Passaparola. Così gli occhi del mondo sul Lario

Giri il mondo e trovi Como. Senza barriere, di Paesi o di settori, perché è davvero sempre più trasversale la competenza mostrata dalle aziende lariane.

L’ha raccontato nei mesi scorsi l’Esposizione universale, con le creazioni più apprezzate che - guarda caso - portavano la firma del mondo produttivo comasco. Ma ogni giorno svela un passo avanti, un traguardo anche inaspettato. Perché ad esempio - per riprendere un caso di oggi - colpisce che la nuova vita dell’hotel legato al Watergate sia dovuta anche all’opera di un’azienda di Figino Serenza.

Una località che gli americani difficilmente saprebbero individuare sulla mappa, ma ovviamente parla l’eccellenza, e grazie al passaparola. Non importa se l’impresa sia grande o piccola (caratteristica, quest’ultima, che accomuna la maggior parte delle attività produttive sul territorio), conta ciò che sa fare. E se nasce una partnership con un professionista famoso, si dà il meglio e si è pronti a incassare un altro contratto.

Il vecchio passaparola, nel nuovo mercato globale: come un tipo di carburante usuale, che viene potenziato via via e permette di andare a una velocità impressionante. Il che non significa che tutto il percorso sia in discesa o senza tenere le mani sul volante. Non si potrà mai finire di rimarcare quanto sia ricca, ma anche fragile, questa nuova miniera di opportunità per le imprese.

Un artigiano abituato a esportare gran parte dei suoi prodotti nell’intero pianeta, ha ben messo a fuoco il problema con un’immagine semplice ed efficace recentemente: se Obama ha l’influenza, io tremo. Ogni conquista permette di andare più lontano. E andare più lontano significa essere applauditi, come pure sentirsi soli e fragili. Tanto più con un Paese alle spalle, che non sembra proprio specializzato nell’accompagnare le sue aziende nelle missioni all’estero, anche se qualcosa in alcuni settori sta lentamente cambiando.

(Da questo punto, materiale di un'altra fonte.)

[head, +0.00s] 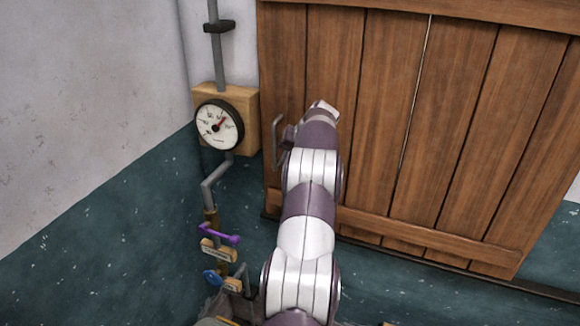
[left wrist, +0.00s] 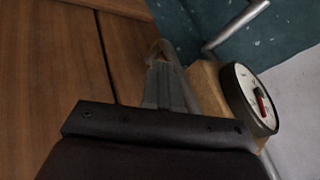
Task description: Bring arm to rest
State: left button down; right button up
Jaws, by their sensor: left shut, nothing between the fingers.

È l’eccellenza, che parla, convince, sprona a concludere nuovi accordi con le nostre imprese. La targa non è comunque secondaria. Gli stessi americani che non conoscono certo a menadito la cartina della provincia, sono pronti a cadere ai piedi di una sola espressione: Lake Como.

Un brand solido, ammetteva l’assessore regionale Mauro Parolini ospite in città un paio di giorni fa. Per il turismo, ma anche per il mondo manifatturiero.

Così il vecchio passaparola può assorbire ulteriore forza da questo territorio che porta in dote anche il suo fascino naturale. I cinesi che hanno dichiarato di voler investire qui e realizzare l’autostrada di collegamento tra Varese, Como e Lecco, sicuramente intendono puntare e fare affari in un’area così altamente industrializzata. Ma non conta proprio niente il poter giocare questa carta in uno dei luoghi più belli del mondo? Portarsi qui, dove il lavoro è creativo e rigoroso, dove la seta e i mobili (ma quanti altri”insospettabili” agli occhi degli stessi comaschi) sanno appagare la sete di bellezza e dove il panorama è musa e ricompensa allo stesso modo.

Tutti motori - lo ricordava a suo tempo il patron di Moncler Remo Ruffini - che insieme possono condurre più lontano questo territorio. Quasi come la Ferrari che per gustarsi un Natale con i fiocchi, guarda caso si è assicurata un verde made in Como.